Our matching algorithm is based on the open source echoprint-codegen fingerprinting method, which we have built our own stack around:
- Replaced Solr/Tokyo Tyrant with Elasticsearch
- Reimplemented matching-logic
- Crawlers search multiple sources for audio files to be indexed (mp3s arent stored long term, only fingerprinted then deleted)
- Indexing about 1 new track per second
- Found method to verify unrealiable ID3 tags (in progress, current database also includes unferified)
- mogilefs as primary data store for fingerprints
- perl everything
We also provide a free music identification API.
Any feedback would be much appreciated!
Thanks for clearing that up, good luck with your site!
Do you plan to document/opensource you work ?
Also we pack each individual hash before storing in Elasticsearch and gained at least 50% storage space this way.
Our Fingerprint data is quite different from theirs(unreliable ID3 tags, N versions of same track) which is why we needed some tweaks.
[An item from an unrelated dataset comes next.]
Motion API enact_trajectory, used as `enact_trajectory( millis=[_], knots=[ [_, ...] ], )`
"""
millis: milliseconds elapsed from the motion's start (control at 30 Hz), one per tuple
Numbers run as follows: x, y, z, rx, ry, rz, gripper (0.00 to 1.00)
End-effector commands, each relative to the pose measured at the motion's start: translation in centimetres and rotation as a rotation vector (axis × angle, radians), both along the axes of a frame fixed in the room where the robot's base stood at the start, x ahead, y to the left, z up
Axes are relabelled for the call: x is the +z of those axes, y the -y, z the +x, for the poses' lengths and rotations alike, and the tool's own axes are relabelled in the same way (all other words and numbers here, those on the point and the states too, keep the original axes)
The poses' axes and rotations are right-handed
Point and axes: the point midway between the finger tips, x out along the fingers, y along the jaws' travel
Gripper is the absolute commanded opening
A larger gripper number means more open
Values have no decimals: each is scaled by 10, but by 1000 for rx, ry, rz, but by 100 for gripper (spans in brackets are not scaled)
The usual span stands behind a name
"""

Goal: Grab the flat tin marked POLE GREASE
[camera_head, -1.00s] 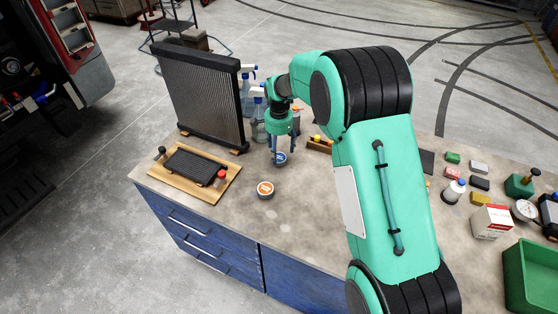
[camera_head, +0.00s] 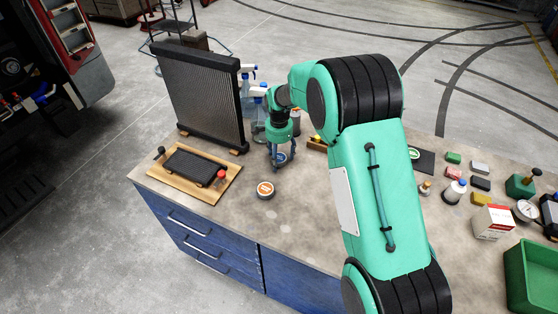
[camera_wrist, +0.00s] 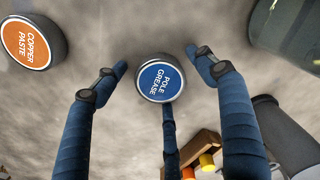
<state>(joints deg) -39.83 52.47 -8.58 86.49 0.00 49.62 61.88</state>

So far the matching is still far from perfect...
Whether we will open source the whole thing at some point we don't know yet.
Could you describe the usecases ? Is it for mixtapes uploaded on youtube by DJs, or Over-The-Air recognition in music festival videos ?
Because Music ( single tracks ) uploaded on youtube is usually already identified so it could be found.
Also the guys from Trax-air.com are doing something pretty similar to you guys but with pitch/bpm bending support.
Would be interested to know if you figured a way around that!
Watching youtube video, movies or just having someone else play something and it usually finds it without problems.
It's a different use case than OPs app though, which is more on demand I guess.
http://www.cnet.com/how-to/siri-can-now-name-that-tune-via-i...
It works fairly well.
http://www.greenbot.com/article/2873722/how-to-perform-song-...
Again, works fairly well.
On a slight tangent: I'd love a client that could identify my MP3 collection, and rename it and retag it (under some kind of supervision). Ideally it'd do the dentification in a batchmode when it got Internet connectivity (but this is perhaps an unreasonable requirement). And to make it perfect it would let me listen to and delete tracks.
I have a huge unweildy collection of MP3s and I can't bring myself to just delete gigabytes of music.
I used it to tag a massive amount of partially labelled and mostly metadata-free music files some time ago and it worked a treat.
If you're indexing all the random and free stuff out there, you're picking up a lot of material that may have never been commercially released or has not been re-released digitally. At the same time, Shazam, YouTube ContentID, Apple's iTunes Match, etc. have access to an extremely large set of references which (more than you could have) contain 99% accurate metadata. ContentID definitely picks up multiple songs in mixes, as well as pitch changes, with a high degree of accuracy (assuming the master sound recording has been submitted to YouTube).
A submission system would be great too, or some way for persons to tag stuff themselves ala discogs, etc.
Gets flagged as copyrighted music even though there is no music?
So many YouTuber's would thank you for a service that did this.